What they’re saying: After intense pushback on social media, Boyd tweeted Wednesday: “Tucker was a negative influence on public discourse … But his comments on family relationships highlighted in [Mandel’s] piece were interesting.”

-Neither Boyd nor Mandel responded to Axios’ request for comment.

Meanwhile, supporters of Mandel argued her piece was about family, not politics, and therefore conformed with her assignment at the newspaper.

Yes, but: Carlson’s exhortation to have more children, delivered to Fox’s overwhelmingly white audience in 2021, occurred alongside a pattern of advancing a xenophobic argument known as “replacement theory.”

-Encouraging larger families is central to that conspiracy theory.

Details: “Replacement theory,” or “great replacement” holds that immigrants and other people of color are “replacing” white and natural-born American citizens and will eventually control the country.

Catch up quick: Carlson described “birth rates among native-born Americans” as “the clearest possible measure of optimism in the future.”

-He invited guests like former Iowa Rep.

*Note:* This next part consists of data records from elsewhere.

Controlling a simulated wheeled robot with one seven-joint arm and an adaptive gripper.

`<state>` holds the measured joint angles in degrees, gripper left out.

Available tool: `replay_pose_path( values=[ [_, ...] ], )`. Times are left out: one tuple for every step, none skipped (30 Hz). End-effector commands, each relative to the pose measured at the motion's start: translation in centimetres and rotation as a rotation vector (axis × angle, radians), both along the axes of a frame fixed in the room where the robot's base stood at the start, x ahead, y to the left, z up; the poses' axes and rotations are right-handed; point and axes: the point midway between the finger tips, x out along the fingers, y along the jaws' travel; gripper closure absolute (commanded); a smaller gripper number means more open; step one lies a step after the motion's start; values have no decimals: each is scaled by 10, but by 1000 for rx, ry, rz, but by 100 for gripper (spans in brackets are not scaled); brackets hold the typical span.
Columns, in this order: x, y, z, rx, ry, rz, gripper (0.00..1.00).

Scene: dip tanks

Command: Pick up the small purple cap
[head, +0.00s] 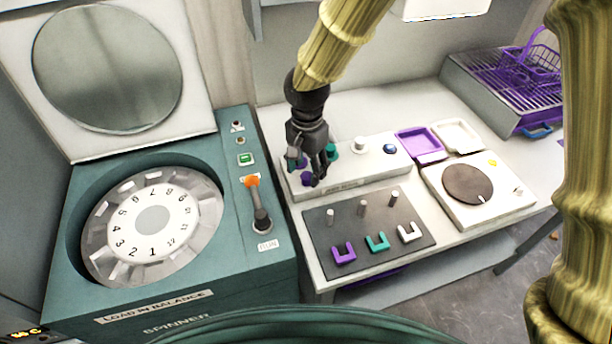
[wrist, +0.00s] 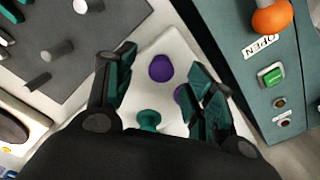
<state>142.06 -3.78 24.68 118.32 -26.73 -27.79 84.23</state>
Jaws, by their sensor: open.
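My gripper (head: 309,172) points down over the left end of a long white block (head: 345,181), its fingers apart. In the wrist view, a round purple cap (wrist: 161,68) lies between the open fingertips (wrist: 163,60), with no finger visibly touching it. It also shows just below the fingers in the head view (head: 307,180). A teal cap (wrist: 148,119) stands close by, nearer the gripper's palm.
A white knob (head: 360,145) and a blue cap (head: 390,149) are farther right on the block. A dark board (head: 345,229) with pegs and purple, teal and white U-shaped pieces lies in front.

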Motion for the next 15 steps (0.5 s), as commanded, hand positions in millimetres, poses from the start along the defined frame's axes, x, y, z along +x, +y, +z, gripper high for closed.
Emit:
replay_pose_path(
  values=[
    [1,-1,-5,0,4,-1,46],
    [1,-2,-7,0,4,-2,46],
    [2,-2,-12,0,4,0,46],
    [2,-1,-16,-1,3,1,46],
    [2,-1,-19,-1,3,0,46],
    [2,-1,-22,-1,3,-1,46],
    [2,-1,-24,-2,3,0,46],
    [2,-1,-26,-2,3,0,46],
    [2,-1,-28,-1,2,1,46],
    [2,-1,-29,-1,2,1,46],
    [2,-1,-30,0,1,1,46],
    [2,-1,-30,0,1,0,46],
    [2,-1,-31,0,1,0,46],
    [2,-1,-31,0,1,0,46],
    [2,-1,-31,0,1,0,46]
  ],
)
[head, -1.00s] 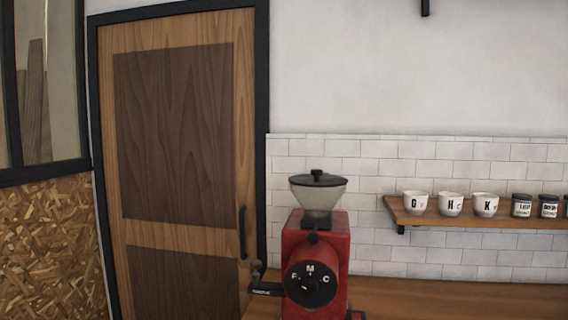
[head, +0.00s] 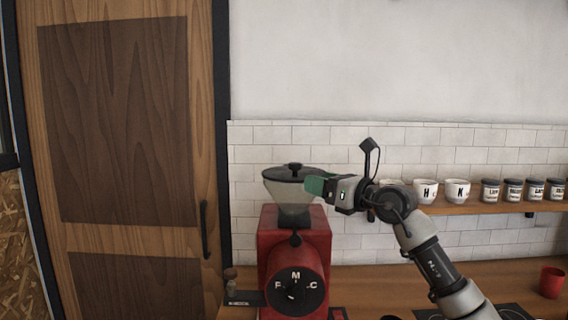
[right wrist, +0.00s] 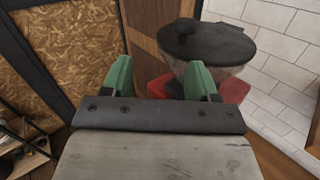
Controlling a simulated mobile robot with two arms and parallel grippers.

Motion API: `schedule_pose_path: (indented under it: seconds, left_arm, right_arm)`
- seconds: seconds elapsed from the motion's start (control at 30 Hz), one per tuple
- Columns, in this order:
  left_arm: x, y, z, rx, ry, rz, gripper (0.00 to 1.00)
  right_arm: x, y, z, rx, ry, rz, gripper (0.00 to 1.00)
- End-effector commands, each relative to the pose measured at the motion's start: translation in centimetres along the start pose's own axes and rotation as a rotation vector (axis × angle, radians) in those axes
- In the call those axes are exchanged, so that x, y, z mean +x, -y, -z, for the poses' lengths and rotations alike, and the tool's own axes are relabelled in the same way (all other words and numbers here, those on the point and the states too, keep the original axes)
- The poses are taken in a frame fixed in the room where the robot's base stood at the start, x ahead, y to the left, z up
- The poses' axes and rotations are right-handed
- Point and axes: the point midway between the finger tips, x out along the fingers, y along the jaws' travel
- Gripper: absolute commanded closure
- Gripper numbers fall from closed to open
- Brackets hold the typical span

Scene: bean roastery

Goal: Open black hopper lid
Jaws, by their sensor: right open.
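The black hopper lid (head: 292,173) lies flat on the translucent hopper (head: 294,208) of the red grinder (head: 294,250) in the head view. It has a small black knob on top. In the right wrist view the lid (right wrist: 205,42) is at upper right, beyond the right-hand finger. My right gripper (head: 316,186) has green fingers and is just right of the hopper, near the lid's rim. Its fingers (right wrist: 159,82) are apart with nothing between them. I cannot tell whether a finger touches the hopper. My left gripper is not in view.
The grinder stands on a wooden counter (head: 400,280). Behind my right arm, a wall shelf (head: 480,208) bears lettered cups and several dark jars. A red cup (head: 551,282) stands at the counter's right. A wooden door (head: 110,130) is at left.

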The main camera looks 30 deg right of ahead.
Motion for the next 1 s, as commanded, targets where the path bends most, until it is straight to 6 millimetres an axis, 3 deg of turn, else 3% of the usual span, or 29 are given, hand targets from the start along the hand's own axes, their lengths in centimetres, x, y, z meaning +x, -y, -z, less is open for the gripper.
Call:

Steve King to his show, who complained: “We have to do something to increase our birth rate, or the vacuum … will be filled by people who don’t believe in our values.” He’s also railed against declining birth rates in relation to immigration.

-Carlson has decried “demographic change” and complained last week that his ouster from Fox amounts to censorship of the topic.

Zoom in: Mandel’s own piece said Carlson’s views of “demographic change and our falling birth rates” deserve more attention.

Between the lines: “By publishing Mandel’s column, the editors assist her in laundering Tucker Carlson’s racist Great Replacement ideology,” said Blair Hodges, a church member who hosts the faith-related podcast “Fireside” and operates the Jazz Fans Against Racism Twitter account.

-“There is nothing Carlson or Mandel offer that couldn’t be explored using more responsible sources,” Hodges told Axios.

The other side: Carlson claimed his arguments aren’t racist because he says immigrants are “replacing” declining populations of natural-born citizens of all races, not just white people.

-Carlson’s critics — like The Hill’s Briahna Joy Gray, who conducted the interview Mandel botched in March — say while he’s “fastidiously race-neutral,” the mask slips in his objections to historic immigration reforms that ended discriminatory quotas against racial and ethnic minorities.

-In a 2021 open letter to Fox News, the Anti-Defamation League’s director said Carlson’s language was “not just a dog whistle to racists – it was a bullhorn.”

The bottom line: Carlson himself blames Democrats for falling birthrates, and fertility decline has been a popular right-wing talking point for years.

-It’s unclear how Mandel’s promotion of Carlson’s views on family planning can be separated from politics, given the context of his campaign for larger families.

Axios is also featuring another big Tucker “scoop” saying that he’s going after Fox and he’s getting all kinds of offers and will likely start his own media company which Bill O’Reilly modeled for him. Wait, what? Is Bill O’Reilly still around? The whole things sounds very dicey to me. If I had to guess, by the time Tucker gets whatever legal impediments out of the way and a new media company up and running, no one will care much about him anymore. Wingnuts are notoriously fickle when it comes to their media heroes. Glenn Beck, anyone?

I’m sure he can bring in millions whatever he does. There are enough suckers to guarantee that. But the influence he had is not going to be the same outside Fox. Unless CNN hires him as their top anchor (which isn’t out of the realm of possibility) I think his star is rapidly waning. His most likely future is as a milder Alex Jones, which is bad enough.